Circa 1782, incorporating earlier material. 5-bay; rectangular-plan Church of Scotland church with small rectangular-plan porch centred on W elevation. Plain symmetrical design with narrow round-arched windows to main block. Harled with stone dressings. Coped gables.
S ELEVATION: 5-bay; window to each bay. Porch set back to outer right; entrance to right; window to left.
N ELEVATION: 2-bay (widely spaced); window to each bay.
W ELEVATION: steps up to round-arched main entrance to centre of gable end; 2-leaf boarded timber door. Flanking windows.
E ELEVATION: gable end of porch projects to centre. Window set back to left of gable end of main block. Small bellcote at apex of gable (roof missing).
Multi-pane fixed light timber windows with 'Gothick' Y tracery at apex of astragals. Welsh slate roof (Caithness slate to porch).

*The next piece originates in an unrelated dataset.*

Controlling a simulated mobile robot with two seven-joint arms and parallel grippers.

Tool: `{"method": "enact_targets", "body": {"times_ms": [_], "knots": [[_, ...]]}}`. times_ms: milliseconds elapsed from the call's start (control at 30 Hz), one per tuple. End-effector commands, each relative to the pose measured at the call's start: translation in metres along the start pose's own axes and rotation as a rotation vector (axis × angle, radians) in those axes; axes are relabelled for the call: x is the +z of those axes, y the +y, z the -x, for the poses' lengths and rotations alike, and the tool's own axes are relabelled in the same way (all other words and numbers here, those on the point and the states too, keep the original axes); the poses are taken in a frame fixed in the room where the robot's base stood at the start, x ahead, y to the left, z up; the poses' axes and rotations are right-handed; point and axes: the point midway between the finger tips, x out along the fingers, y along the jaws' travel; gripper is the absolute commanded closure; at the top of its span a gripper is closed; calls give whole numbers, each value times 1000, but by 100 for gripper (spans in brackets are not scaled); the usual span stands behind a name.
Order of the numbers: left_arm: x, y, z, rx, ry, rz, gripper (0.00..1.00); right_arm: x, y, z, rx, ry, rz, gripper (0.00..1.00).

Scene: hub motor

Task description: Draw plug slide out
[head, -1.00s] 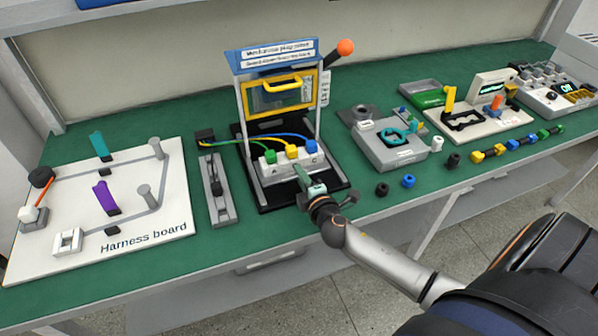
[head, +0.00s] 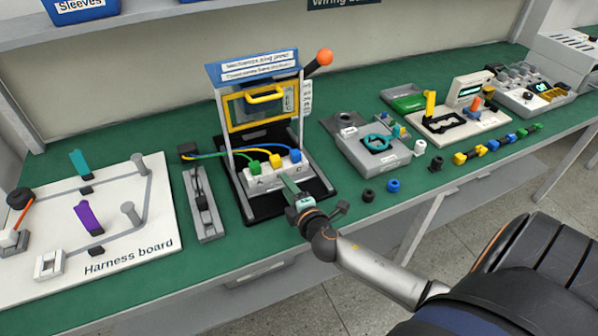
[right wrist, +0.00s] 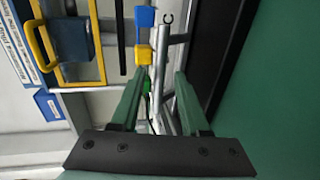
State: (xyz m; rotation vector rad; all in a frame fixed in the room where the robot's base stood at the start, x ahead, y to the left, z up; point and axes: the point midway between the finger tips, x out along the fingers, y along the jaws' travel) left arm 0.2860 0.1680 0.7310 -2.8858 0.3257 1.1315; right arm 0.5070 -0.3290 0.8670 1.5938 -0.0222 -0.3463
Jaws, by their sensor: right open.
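The plug slide (head: 257,184) is a pale block marked with letters, at the front foot of the blue-topped press (head: 252,74). A green plug (head: 254,167), a yellow plug (head: 275,160) and a blue plug (head: 295,155) stand in a row on it. My right gripper (head: 288,180) is at the slide's front side. In the right wrist view, its two green fingers (right wrist: 158,92) are apart, with part of the grey slide (right wrist: 160,70) showing between and beyond them. I cannot tell whether they touch it. The near finger partly hides the green plug. My left gripper is not in view.
A grey rail fixture (head: 203,205) and the white harness board (head: 90,240) lie left of the press. A grey box (head: 365,150) stands to its right, with small black and blue caps (head: 392,186) in front.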

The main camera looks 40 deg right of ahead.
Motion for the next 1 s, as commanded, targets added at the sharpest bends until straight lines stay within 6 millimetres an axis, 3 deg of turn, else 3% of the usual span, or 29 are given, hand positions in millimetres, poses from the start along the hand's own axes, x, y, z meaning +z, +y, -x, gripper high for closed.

INTERIOR: Narrow entrance vestibule at W end. Boarded timber dado throughout. Splayed reveals to windows. Plain boarded timber pews. Panelled octagonal pulpit. Suspended sounding board with conical ball-finialled apex. 2 stained glass windows at E end (flanking pulpit): one of Saint Paul and one of the Good Shepherd; 1913. Small organ by Robert Dunlop of Glasgow.
WAR MEMORIAL: probably early 1920's. Square-plan on stepped base. Pink granite (2 contrasting shades). Slightly tapered pier with crenellated cornice; cross above (inscribed 'IHS' - Greek abbreviation 'Jesus') on rounded plinth. E side of pier inscribed with names 'OF THOSE WHO FROM THIS ISLAND PARISH GAVE THEIR LIVES IN THE GREAT WAR 1914-1918'. Fatalities of 2nd World War recorded on base.
BOUNDARY WALL: coursed rubble wall, partially with slab coping, encloses rectangular-plan churchyard to S, E and W. 2 gateways to W; both with square-plan gatepiers; that nearest church with deep rubble pyramid coping above band course; identical single pier to pedestrian gateway to E of church; all with replacement wrought-iron gates.
Statement of Special Interest
Ecclesiastical building in use as such. A plain intact church, probably largely dating from the late 18th century. According to the Statistical Account of 1796 "The church of Flota had stood for many years without a roof; but, about 12 years ago, it was roofed in, being thatched with heather, and furnished with new seats and new windows". The New Statistical Account of 1845 describes it as "an older building (than the church of Walls) ... too small for the population, containing only about 180". It is the only church on the island. According to Gifford it may be 17th century in origin. The gravestones in the churchyard date back to at least the 1820's.